Mohammad Hasham Saad, the top United Front official in Tashkent, said Taliban forces were nearly eliminated from northern Afghanistan.

"There are just a few Taliban posts left in Takhar and they are in the high mountains. In one or two days, we hope to capture Konduz, and then the north will be under our control."

Saad added that 20 United Front soldiers were killed during the offensive, but many more Taliban died.

Although the official Taliban news agency Bakhtar denied the claims that Taloqan had fallen, Taliban troops appeared to be in full retreat in northern Afghanistan.

"There wasn't any tactical withdrawal," said Abdullah, the foreign minister, adding that the Taliban abandoned heavy equipment and artillery in their haste. "There has been substantial loss for the main Taliban force."

Some of the gains were accomplished by the defection of Taliban commanders, whose troops switched allegiance to the United Front. But the Taliban also continued to pick up recruits from neighboring Pakistan.

Khaled, a Kabul shopkeeper who fled the city to escape the bombing, said he saw more than five busloads of new recruits from Pakistan. Like many Afghans, he uses only one name.

"They think they're going into a holy war against the United States, so they came to our city," he said.

In Kabul, armed Taliban set up security checkpoints to search vehicles and passengers for weapons and satellite telephones, according to residents who fled the city for opposition territory.

The refugees also said the Taliban forced them to stop using a route that skirted the battle front and take a new route along Taliban positions, essentially using the refugees as human shields against further bombing of the front lines.

"They think if the United States knows about the refugees, it will make this way safer," Khaled said.

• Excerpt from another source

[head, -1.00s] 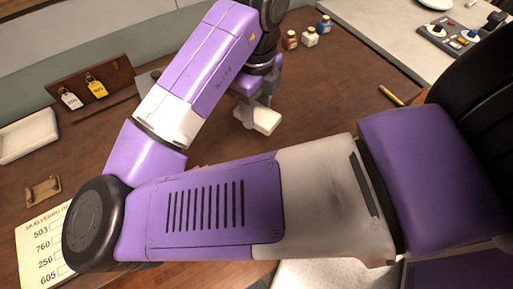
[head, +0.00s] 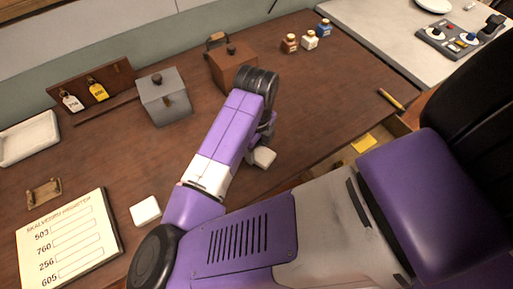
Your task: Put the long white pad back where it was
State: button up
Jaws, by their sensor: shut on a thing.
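My gripper (head: 261,147) is shut on a white pad (head: 265,158), held over the right-middle part of the brown desk. The pad is seen partly end-on below the fingers, so its full length is hard to tell. I cannot tell whether it touches the desk. Another small white pad (head: 145,210) lies flat on the desk to the left of my arm, next to the number board.
The number board (head: 65,240) lies front left, a white tray (head: 28,138) far left. A grey box (head: 164,101) and brown box (head: 231,66) stand at the back, several small bottles (head: 309,40) back right. An open drawer holds a yellow note (head: 364,144).

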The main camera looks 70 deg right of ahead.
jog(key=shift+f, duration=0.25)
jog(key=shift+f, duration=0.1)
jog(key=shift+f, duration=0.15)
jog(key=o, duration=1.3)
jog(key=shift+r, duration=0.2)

Still, it was far from clear whether the United Front was ready take on Kabul - with or without U.S. help. U.S. officials wanted to postpone any attempted takeover in the capital until opposition forces negotiate a power-sharing agreement for post-Taliban Afghanistan.

Fierce fighting continued in some areas nominally under the United Front control.

In Konduz, the Taliban hoped for help from the city's Pashtun residents. The Taliban are predominately Pashtun, the largest of Afghanistan's four main ethnic groups. The Northern Alliance is composed largely of ethnic Uzbek, Tajik and Hazari fighters.

Intense combat was also reported in Herat, an ancient center of learning and culture near the Iranian border.